In the area of Tennessee in which we live cave paintings by Native Americans, often thousands of years old, are being studied by archeologists at the University of Tennessee Knoxville and Mississippi State University. (Read about it here: http://www.dailymail.co.uk/sciencetech/article-2343766/American-cave-rock-art-lay-hidden-SIX-THOUSAND-YEARS-offers-unique-remarkable-insight-Native-American-societies-lived-lives.html) The composition of the North American cave paintings is similar to those found in Lascaux, France. Mythical human/animal beasts, vegetation, hunting scenes, communal rituals, etc. Two cultures with no cross pollination, no common language, nothing in common but their nature, express themselves in nearly the same way. And we, thousands of years removed, revere the work of these ancient people just as they surely revered it.
Our purpose, as conservators, is preserving artifacts. We do this in large part for future generations to enjoy. Years are spent studying and training in an effort to perfect the craft of conservation. When we put our hands to an object we do it in a reverential way, thinking of the maker and the processes involved in the creation.
Lately, an argument is being made that, if fully realized, may destroy the very essence of how we see and subsequently respond to art and possibly reform the nature of our profession: namely, that creating reproductions, especially digital reproductions, is an appropriate way to preserve art and cultural heritage and make them accessible. This application of nascent technology is still in its exploratory phase, but it is rapidly changing the way audiences interact with art. For example, “Are replicas changing the way we see art?” (Smithsonian Magazine), discusses the human experience of digital reproductions, and the ReACH Project: Reproduction of Art and Cultural Heritage (V&A, UNESCO) is working to create and establish international best practices for institutions engaging with reproductions of artworks.
There may be some good reasons for digitally reproducing art work. But what are the unknowns of an initiative such as the ReACH project? How will digital copies be treated? Will the copies themselves become the art? Who will get to see the originals? Will anyone get to see them? As I have noted, art is what it is because it’s ultimately human expression. I can’t imagine it will have the same appeal if it’s generated by the magical workings of a microchip – unseen and often impossible to describe.

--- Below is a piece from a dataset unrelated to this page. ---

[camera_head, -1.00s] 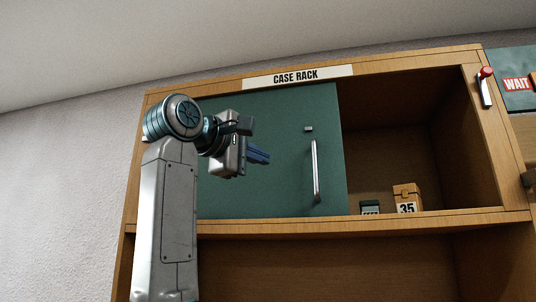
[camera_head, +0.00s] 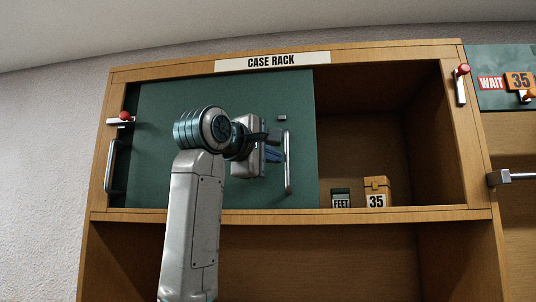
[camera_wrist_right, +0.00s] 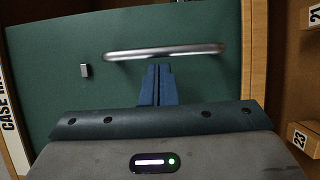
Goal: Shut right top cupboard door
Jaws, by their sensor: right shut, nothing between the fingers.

I love old things. I love what old things reveal if looked at in the right way. All the imperfections that come about from a long existence make the thing compelling – the fading of colors, shrinkage, cracking, staining and all sorts of decay. While working on old things I see the previous repairs, the attempts to preserve beauty. These all contribute to the objects’ character, its story and the value placed on it.

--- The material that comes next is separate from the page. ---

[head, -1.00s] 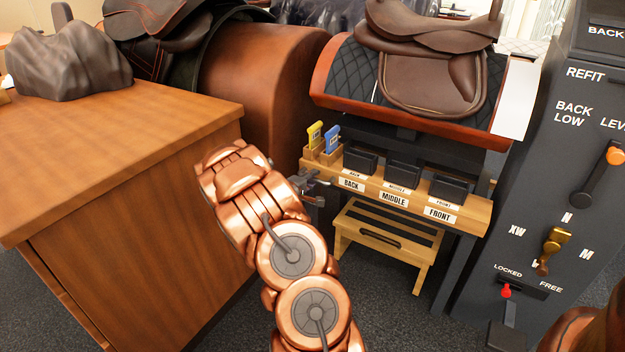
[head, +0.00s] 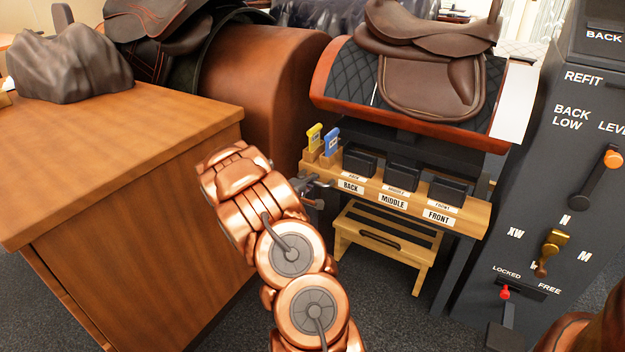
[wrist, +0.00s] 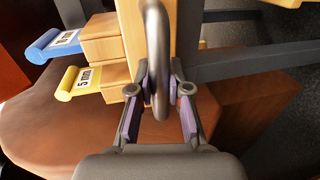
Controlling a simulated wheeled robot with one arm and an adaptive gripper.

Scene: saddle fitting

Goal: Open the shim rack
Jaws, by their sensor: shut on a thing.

There’s a wonderful short story by G.K. Chesterton that I think apt:
“In the matter of reforming things, as distinct from deforming them, there is one plain and simple principle; a principle which will probably be called a paradox. There exists in such a case a certain institution or law; let us say, for the sake of simplicity, a fence or gate erected across a road. The more modern type of reformer goes gaily up to it and says, “I don’t see the use of this; let us clear it away.” To which the more intelligent type of reformer will do well to answer: “If you don’t see the use of it, I certainly won’t let you clear it away. Go away and think. Then, when you can come back and tell me that you do see the use of it, I may allow you to destroy it.”
–G.K. Chesterton, “The Drift from Domesticity,” The Thing (1929)
Is our profession in danger of becoming antiquated by digital technology? Are we inadvertently contributing to our possible obsolescence by the good intentioned argument for promoting preventive conservation practices? Practices that would lend themselves to the increasing use of digital reproductions? Preventive conservation certainly has its usefulness when properly considered, but should it be thought of as an alternative to the practice of down-and-dirty bench work? Is it possible that the increasing use of the latest technology, coupled with preventive conservation practices, will lead to an ever-expanding divide between the museum conservator and the conservator in private practice? And if it does, what are the possible consequences?
We should think this through very carefully before making decisions we may come to regret. If we become overly seduced by a form of mechanical rationalism, that is, the coolness and convenience of three-dimensional computer-generated objects replacing the human element, will art still inspire? A reproduction that comes out of what is essentially a machine does not have the ‘soul’ of that which comes from the hand of mankind. Will the public consider a perfectly rendered, beautifully candle-lit computer-generated copy, on a museum wall, as it does a masterwork, hundreds of years old?
Our profession will be better served and the cultural value of art enhanced if we combine craft and the technology available to us to preserve our material history. It is the path the intelligent reformer might very likely recommend.